My cocktail pairing for Vertigo is a San Francisco classic. Many believe that this drink was first served in the United States at San Francisco’s famed Buena Vista Café, the recipe having been brought over from Ireland by travel writer Stanton Delaplane. I’ll certainly be stopping at the Buena Vista to sample the real thing, but in the meantime, while watching Vertigo, I recommend making an Irish Coffee.

Irish Coffee

1 cup hot coffee

1 tablespoon brown sugar

1 ½ oz Irish Whiskey

Heavy cream, slightly whipped

Pour piping hot coffee into a warmed glass mug until it is about ¾ full. Add the brown sugar and stir until dissolved. Blend in Irish Whiskey.

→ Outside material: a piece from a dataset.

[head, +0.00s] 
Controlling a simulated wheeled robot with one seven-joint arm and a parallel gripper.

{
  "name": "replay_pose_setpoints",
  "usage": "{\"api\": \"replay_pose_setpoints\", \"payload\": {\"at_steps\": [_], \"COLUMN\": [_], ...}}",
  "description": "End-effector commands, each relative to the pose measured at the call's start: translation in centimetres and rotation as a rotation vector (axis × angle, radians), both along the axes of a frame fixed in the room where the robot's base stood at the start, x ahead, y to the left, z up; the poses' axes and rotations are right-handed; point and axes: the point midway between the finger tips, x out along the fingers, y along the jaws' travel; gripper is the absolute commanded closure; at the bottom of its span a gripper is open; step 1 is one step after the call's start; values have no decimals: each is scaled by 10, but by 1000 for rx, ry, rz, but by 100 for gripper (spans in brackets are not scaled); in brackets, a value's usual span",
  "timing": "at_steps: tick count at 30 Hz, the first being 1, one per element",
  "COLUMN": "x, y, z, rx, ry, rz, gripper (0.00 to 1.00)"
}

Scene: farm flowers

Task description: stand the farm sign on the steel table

Top with the whipped heavy cream by pouring gently over the back of a spoon. Serve hot.

Irish-Coffee

This drink will warm you up as Hitchcockian suspense sends shivers up and down your spine, and images of foggy evenings and the woman in the grey wool suit make you colder just watching them. I’m sure Kim Novak and Jimmy Stewart could have definitely used a couple of Irish Coffees after their dip in the San Francisco Bay. Watching this film reminds me what a master filmmaker Hitchcock was, and it makes me even more excited to visit the city where ghosts and intrigue mingle with fog and warm whiskey. Cheers!